12 hours ago via TweetPo.st ·
  • 5 people like this.
    •  Katie Hardin If you want to keep a reader like me you need to keep the middleman, because books not purchased through Amazon cannot be transferred to the Kindle App on the iPod or iPhone.
      7 hours ago ·
    • Tim Byrd Actually the Kindle apps will open any file in the proper format.

      5 hours ago ·
    • Tim Byrd Additionally, if you’re using an iPod/iPhone/iPad, you can use other apps like Stanza or iBooks.

      5 hours ago ·
    •  Katie Hardin maybe the newest upgrade does, but this time last year with the Kindle version of the Dracula ARC Amazon confirmed that titles not downloaded from Amazon would not transfer to the kindle app.
      2 hours ago ·
    • Tim Byrd All I know is I have books on my iPad that I didn’t get from Amazon but are in Kindle format, I read them using the Kindle app, and they show up in my Kindle menu.

      2 hours ago ·
    •  Katie Hardin yes and the iPad is a tablet i.e. more computer than a e-reader. I can read titles in the Kindle for PC app on my computer that have not been gotten from Amazon, but i cannot transfer them to my device.
      2 hours ago ·
    • Tim Byrd OK, I see.

      I think the way i do it is to email the file to myself, or put it in my Dropbox, then click on it on the iPad. It gives you the option of opening it in Kindle, and once you have, it’s in the menu.

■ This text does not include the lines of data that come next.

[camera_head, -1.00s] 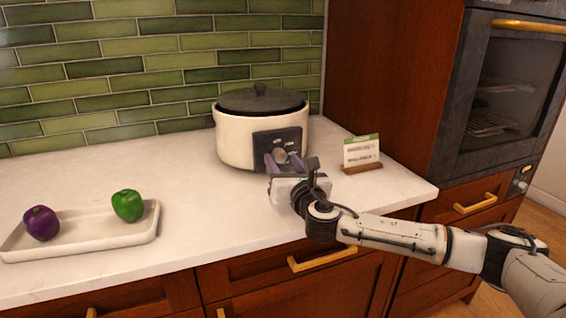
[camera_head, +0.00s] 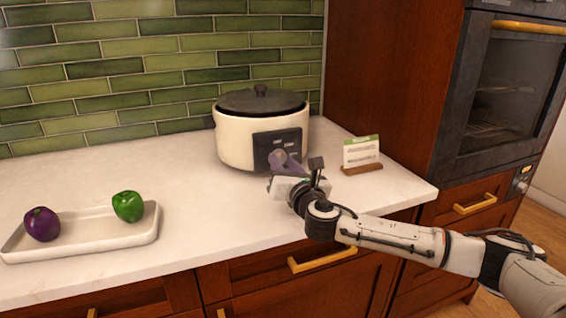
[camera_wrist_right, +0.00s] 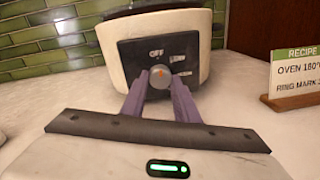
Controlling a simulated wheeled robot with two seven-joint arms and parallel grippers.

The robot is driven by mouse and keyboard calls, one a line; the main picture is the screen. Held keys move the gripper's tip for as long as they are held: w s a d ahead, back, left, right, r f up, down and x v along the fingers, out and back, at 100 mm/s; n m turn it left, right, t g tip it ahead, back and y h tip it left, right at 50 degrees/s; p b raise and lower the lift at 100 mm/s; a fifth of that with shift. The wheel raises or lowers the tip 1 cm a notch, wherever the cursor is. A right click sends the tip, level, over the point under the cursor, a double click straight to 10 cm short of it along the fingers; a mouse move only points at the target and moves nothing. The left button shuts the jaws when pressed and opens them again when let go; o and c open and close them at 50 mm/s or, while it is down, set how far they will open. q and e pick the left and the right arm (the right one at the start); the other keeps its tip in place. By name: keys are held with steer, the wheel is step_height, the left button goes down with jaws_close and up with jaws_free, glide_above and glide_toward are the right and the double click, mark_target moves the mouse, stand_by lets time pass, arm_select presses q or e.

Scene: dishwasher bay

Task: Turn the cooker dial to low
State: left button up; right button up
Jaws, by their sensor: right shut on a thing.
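The cooker (camera_head: 235,145) is a cream pot with a dark lid and stands at the back of the counter. Its dark front panel (camera_wrist_right: 130,62) carries the words OFF and LOW and a third label too blurred to read. The round grey dial (camera_wrist_right: 161,80) has a small orange mark near its top; I cannot tell its exact setting. My right gripper (camera_head: 279,157) is at the panel, and its purple fingers (camera_wrist_right: 160,88) are shut on the dial from both sides. My left gripper is not in view.
A recipe card on a wooden stand (camera_head: 362,168) stands right of the cooker, close to my right gripper. A white tray (camera_head: 100,240) with a purple pepper (camera_head: 42,224) and a green pepper (camera_head: 128,206) lies at the left. The middle of the counter is clear.

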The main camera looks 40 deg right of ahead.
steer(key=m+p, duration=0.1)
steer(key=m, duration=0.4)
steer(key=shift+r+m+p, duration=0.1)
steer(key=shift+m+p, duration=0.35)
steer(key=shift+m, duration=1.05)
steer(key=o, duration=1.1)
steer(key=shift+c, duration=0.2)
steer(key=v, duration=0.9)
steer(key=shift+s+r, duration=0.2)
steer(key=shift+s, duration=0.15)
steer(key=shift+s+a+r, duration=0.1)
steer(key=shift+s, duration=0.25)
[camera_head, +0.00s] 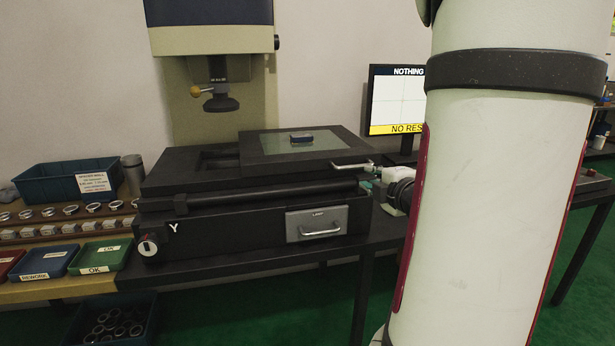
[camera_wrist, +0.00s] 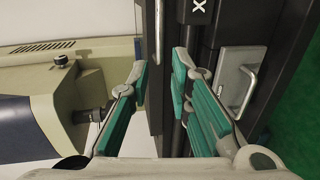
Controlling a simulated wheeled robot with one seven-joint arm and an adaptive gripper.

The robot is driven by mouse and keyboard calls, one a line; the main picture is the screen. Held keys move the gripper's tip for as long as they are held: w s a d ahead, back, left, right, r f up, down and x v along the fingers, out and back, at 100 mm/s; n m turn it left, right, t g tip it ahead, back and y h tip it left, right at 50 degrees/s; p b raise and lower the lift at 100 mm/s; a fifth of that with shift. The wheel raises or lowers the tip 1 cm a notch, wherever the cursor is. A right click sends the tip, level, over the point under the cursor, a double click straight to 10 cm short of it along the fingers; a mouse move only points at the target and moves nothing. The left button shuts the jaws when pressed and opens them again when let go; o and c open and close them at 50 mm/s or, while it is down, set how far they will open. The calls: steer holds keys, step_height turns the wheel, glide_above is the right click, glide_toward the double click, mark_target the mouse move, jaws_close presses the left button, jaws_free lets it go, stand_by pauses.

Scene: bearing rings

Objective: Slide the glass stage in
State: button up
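The glass stage (camera_head: 270,146) is a dark plate with a greenish glass pane, on top of the black measuring machine base (camera_head: 250,225). It sits to the right of the machine's lens (camera_head: 221,103). A small dark blue block (camera_head: 301,137) lies on the glass. A metal bar handle (camera_head: 352,166) sticks out at the stage's front right corner. My gripper (camera_wrist: 161,76) has its green fingers apart. In the wrist view, a metal bar (camera_wrist: 158,30) and a dark edge show beyond the gap between them. In the head view my gripper is at the base's right end, partly hidden by my arm.
A lamp drawer (camera_head: 317,224) with its own handle is on the base front. A knob (camera_head: 149,246) sits at the front left. Bins and ring racks (camera_head: 70,228) stand at left. A monitor (camera_head: 396,100) stands behind, partly covered by my arm.

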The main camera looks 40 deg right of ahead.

      Let me make sure that’s the way…I’ll post an update.

      2 hours ago ·
    •  Katie Hardin As a reader I want to read on the app I prefer. If an author wants to make that harder for me by only offering their books from their website and in effect forcing me to use an app such as Stanza rather than the one I prefer to read on…there are plenty of other authors to read
      2 hours ago ·
    •  Katie Hardin I love reading Joe’s books. Unfortunately as a reader I wasn’t willing to pay the same price for an e-Book as a print version costs…so I missed the last one. Guess I’ll be missing more titles by him if that .54¢ is more important to him than a loyal reader
      2 hours ago ·
    • Tim Byrd 

      Okay, I just sent a mobi file (the Kindle format) to myself, then clicked to open it on my iPad. I got a pop-up menu that gave me the option of opening it in Kindle. I clicked, it downloaded it in a few seconds, and opened properly. Now it’s in my Kindle library.

      I’d say you’re being unfair to the authors, who are in this scenario simply trying to make a living with their work as well as they can, except many people won’t want to be bothered with taking an extra step or two, or using a different app, so your concern isn’t one to dismiss.

      Also, it remains true that the Kindle will only read its dedicated format, not one of the open formats like epub that can be used more broadly. Hopefully Amazon will stop being so stridently controlling and shift to epub down the line.

      2 hours ago ·
    •  Katie Hardin I’m just saying having to get someone to send me a referral to Dropbox, having to set my iPod up to get email, then having to email that file, and transfer it to the app I want is too much of a hassle when there are so many other one click buys I could open much faster.
      2 hours ago ·
    • Tim Byrd Anyway, if the author makes the book available on his website in mobi format, you can put it on your device.

      2 hours ago ·
    •  Katie Hardin And in the case of Rowling…too little too late. I’m betting those 7 books aren’t going to be priced under $3
      about an hour ago ·
    • Tim Byrd I hope she manages to sell a few anyway. Hate to see her have to go back on the dole.

      about an hour ago ·
    •  Katie Hardin and that is the whole underlying layer to this. Greed. When authors suddenly don’t care how much more work the reader has to do just so the author can cut out the middleman and make .54¢ more for this reader it goes to far and those negative feelings effect my enjoyment of reading that title.
      about an hour ago ·
    • Tim Byrd It took me less effort to transfer and open that file in Kindle than it has to type my comments here.

      about an hour ago ·
    •  Katie Hardin sorry you’re right my opinion as a reader is obviously not valid. I must be over exaggerating the difference between typing on a 2 inch wide touch screen keyboard and an iPad keyboard
      about an hour ago ·
    • Tim Byrd 

      My point wasn’t that your opinion isn’t valid. My point was that the amount of effort it takes to actually perform the vexing task of getting a book you presumably want to read onto your device is negligible. Making a sandwich is a more taxing task. If that slight effort is enough to keep you from reading a book, then you didn’t really want to read that book.

      Also, though it should be obvious, I’m not speaking in any way for Mr. Konrath. I was trying to help you.

      about an hour ago ·
    •  Katie Hardin 
      so my not wanting to be required to perform a “vexing task” (which since you do not use an iPod to read you have no idea how vexing it is) implies I am lazy and that readers should be expected to work if they want to read a certain title, because it is more important that an author increase the money they are paid by 37% rather than remain loyal to readers and a distribution system that developed & opened up better opportunities for them
      7 minutes ago ·
    • Tim Byrd You may not be lazy, but you’re certainly possessed of a highly developed sense of entitlement. Would you like Joe to come turn the pages for you?